Speaking publicly about Adani for the first time since the company won final approval to begin construction works in Queensland’s Galilee Basin, Ms Palaszczuk warned she would be watching it closely.

“The company has promised 1500 direct jobs, and 6700 indirect jobs,” Ms Palaszczuk told Parliament on Friday.

“They have promised Queensland these jobs are to be local jobs. I expect Adani to live up to that promise.

“They have promised to look after our environment. I’m determined that they will.”

Meanwhile protesters will gather outside the Indian high commission in Canberra on Saturday as the campaign to stop Adani’s Carmichael mine continues.

Former Australian Greens leader Bob Brown is expected to join the peaceful demonstration to “highlight the Adani company’s appalling record of environmental destruction and corruption overseas”.

A vigil is also expected to be held outside India’s consulate general in Sydney.

Adani had already promised an immediate start to construction once the final approval was in hand.

The company is expected to start work on its Carmichael coal mine site within weeks.

Last month Ms Palaszczuk said voters were fed up with delays to state approvals, and demanded decision time frames be set.

Adani got the two approvals it needed in three weeks.

Adani Australia chief executive Lucas Dow said ideally, there would be up to 1800 ongoing jobs once the company starts exporting coal in about two years’ time.
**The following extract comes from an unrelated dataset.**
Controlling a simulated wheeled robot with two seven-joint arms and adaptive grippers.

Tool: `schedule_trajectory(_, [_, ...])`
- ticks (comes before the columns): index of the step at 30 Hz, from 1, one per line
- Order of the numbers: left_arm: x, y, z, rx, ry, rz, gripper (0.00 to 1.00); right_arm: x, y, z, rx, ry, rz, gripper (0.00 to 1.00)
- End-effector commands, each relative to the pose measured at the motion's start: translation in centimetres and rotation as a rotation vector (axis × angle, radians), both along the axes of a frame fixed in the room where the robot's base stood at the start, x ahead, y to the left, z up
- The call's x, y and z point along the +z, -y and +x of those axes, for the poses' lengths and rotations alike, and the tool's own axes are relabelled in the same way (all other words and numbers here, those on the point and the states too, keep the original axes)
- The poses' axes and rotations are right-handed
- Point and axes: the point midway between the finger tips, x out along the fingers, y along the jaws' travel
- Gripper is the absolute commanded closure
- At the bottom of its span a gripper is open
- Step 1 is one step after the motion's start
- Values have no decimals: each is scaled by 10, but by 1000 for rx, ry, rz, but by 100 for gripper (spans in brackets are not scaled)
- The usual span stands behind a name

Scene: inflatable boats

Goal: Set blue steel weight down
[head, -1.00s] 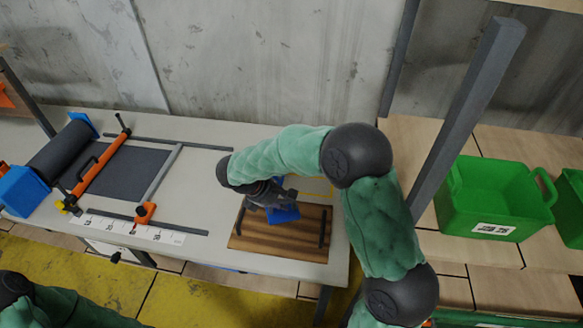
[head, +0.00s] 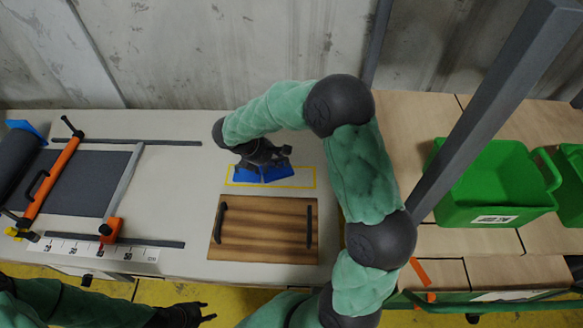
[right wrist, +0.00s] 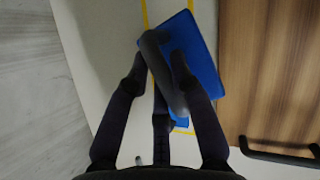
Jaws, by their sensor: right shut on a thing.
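The blue steel weight (head: 247,174) is a blue block with a dark handle, over the yellow taped outline (head: 315,177) on the table, towards its left and middle part. In the right wrist view the weight (right wrist: 203,62) looks turned relative to the tape lines. My right gripper (head: 267,163) is shut on its dark handle (right wrist: 163,75), from above. I cannot tell whether the underside touches the table. My left gripper (head: 205,311) is empty and open, low in the head view in front of the table.
A wooden board (head: 265,238) with two dark handles lies just in front of the outline. A roller frame with an orange bar (head: 52,178) is at the left. A grey post (head: 480,115) and green bins (head: 497,188) stand at the right.

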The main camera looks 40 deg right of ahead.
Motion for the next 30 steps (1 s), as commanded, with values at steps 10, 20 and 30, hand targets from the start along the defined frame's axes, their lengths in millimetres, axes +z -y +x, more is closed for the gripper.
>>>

Mr Dow said the company had already invested more than $3.5 billion, including the acquisition of Abbot Point port facilities, renewable energy projects in Australia, as well as the development of the mine and port.

“We’ve got a further $2 billion now to spend to complete the mine and rail project and we’re looking forward to being able to deliver on those jobs,” Mr Dow told the ABC.

Meanwhile, anti-Adani protestors say they will continue to fight against the project through a sustained and peaceful campaign.

“Sustained nonviolent tactics like strikes, boycotts, street occupations and blockades will communicate our refusal to ever allow thermal coal mining in the Galilee Basin,” Galilee Blockade spokesperson Ben Pennings told AAP

“Whoever gets contracted to build the Adani mine is a brave company indeed.”